Menurut Adi, Jokowi tak perlu membagikan video itu kepada publik jika tujuannya hanya untuk mengevaluasi para menteri, apalagi jika sebatas ingin tepuk tangan atau pertunjukan kemarahan. Ia berpendapat itu cukup menjadi konsumsi internal kabinet.
"Akan menjadi relevan dan berarti kalau ending-nya adalah reshuffle. Kalau enggak ada reshuffle, buat apa," kata dosen komunikasi politik Universitas Islam Negeri Syarif Hidayatullah ini.
Adi berpendapat para menteri tak perlu diultimatum atau diintimidasi untuk bekerja maksimal. Sebab, di awal pembentukan kabinet, menteri-menteri Jokowi disebut-sebut sebagai figur ahli di bidang masing-masing.

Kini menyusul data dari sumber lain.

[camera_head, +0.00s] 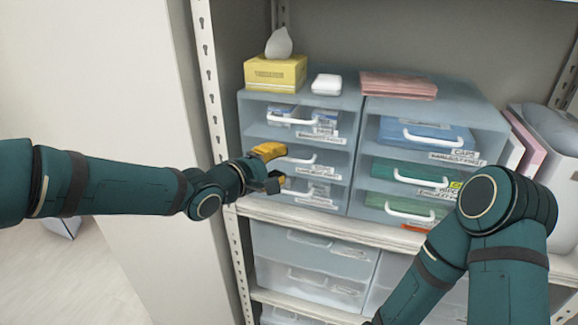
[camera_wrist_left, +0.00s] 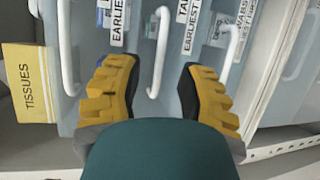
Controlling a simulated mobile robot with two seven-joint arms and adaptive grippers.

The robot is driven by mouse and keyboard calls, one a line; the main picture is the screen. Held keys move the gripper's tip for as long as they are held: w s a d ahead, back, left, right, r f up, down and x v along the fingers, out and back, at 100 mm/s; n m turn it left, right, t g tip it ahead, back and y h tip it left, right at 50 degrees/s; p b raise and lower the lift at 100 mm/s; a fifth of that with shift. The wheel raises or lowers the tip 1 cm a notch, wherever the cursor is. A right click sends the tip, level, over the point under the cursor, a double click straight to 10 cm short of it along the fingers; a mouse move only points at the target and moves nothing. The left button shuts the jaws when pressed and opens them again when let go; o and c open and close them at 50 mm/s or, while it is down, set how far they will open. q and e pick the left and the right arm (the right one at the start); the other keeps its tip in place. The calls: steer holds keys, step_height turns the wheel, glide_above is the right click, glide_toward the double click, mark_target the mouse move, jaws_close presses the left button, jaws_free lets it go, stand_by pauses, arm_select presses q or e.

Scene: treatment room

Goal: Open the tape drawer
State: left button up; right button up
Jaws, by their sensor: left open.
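A grey left cabinet has three clear-fronted drawers with white handles. The middle drawer's handle (camera_head: 312,162) has a label below it; in the left wrist view that label (camera_wrist_left: 188,22) starts with "TA", the rest cut off. My left gripper (camera_head: 270,167) is open and empty in front of the left side of the middle drawer. In the left wrist view, turned sideways, the yellow-padded fingers (camera_wrist_left: 157,90) stand on either side of the middle handle (camera_wrist_left: 161,50). Contact cannot be told. The drawer looks shut. My right arm is at the lower right; its gripper is out of view.
A yellow tissue box (camera_head: 275,74), a small white box (camera_head: 326,84) and pink packs (camera_head: 399,86) sit on top. A second cabinet of drawers (camera_head: 412,172) stands to the right. A metal shelf upright (camera_head: 212,110) is left of the cabinet. More drawers (camera_head: 315,252) are below.

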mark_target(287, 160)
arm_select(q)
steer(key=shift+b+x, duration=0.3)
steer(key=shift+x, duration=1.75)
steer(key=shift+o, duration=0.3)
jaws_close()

Tanpa rombak kabinet, kata Adi, publik hanya akan melihat aib dan kelemahan pemerintahan Jokowi. Apalagi Jokowi secara terang menyebut serapan anggaran di sejumlah kementerian yang masih rendah. "Itu kan secara tidak langsung Pak Jokowi mempertontonkan aurat pemerintahannya sendiri."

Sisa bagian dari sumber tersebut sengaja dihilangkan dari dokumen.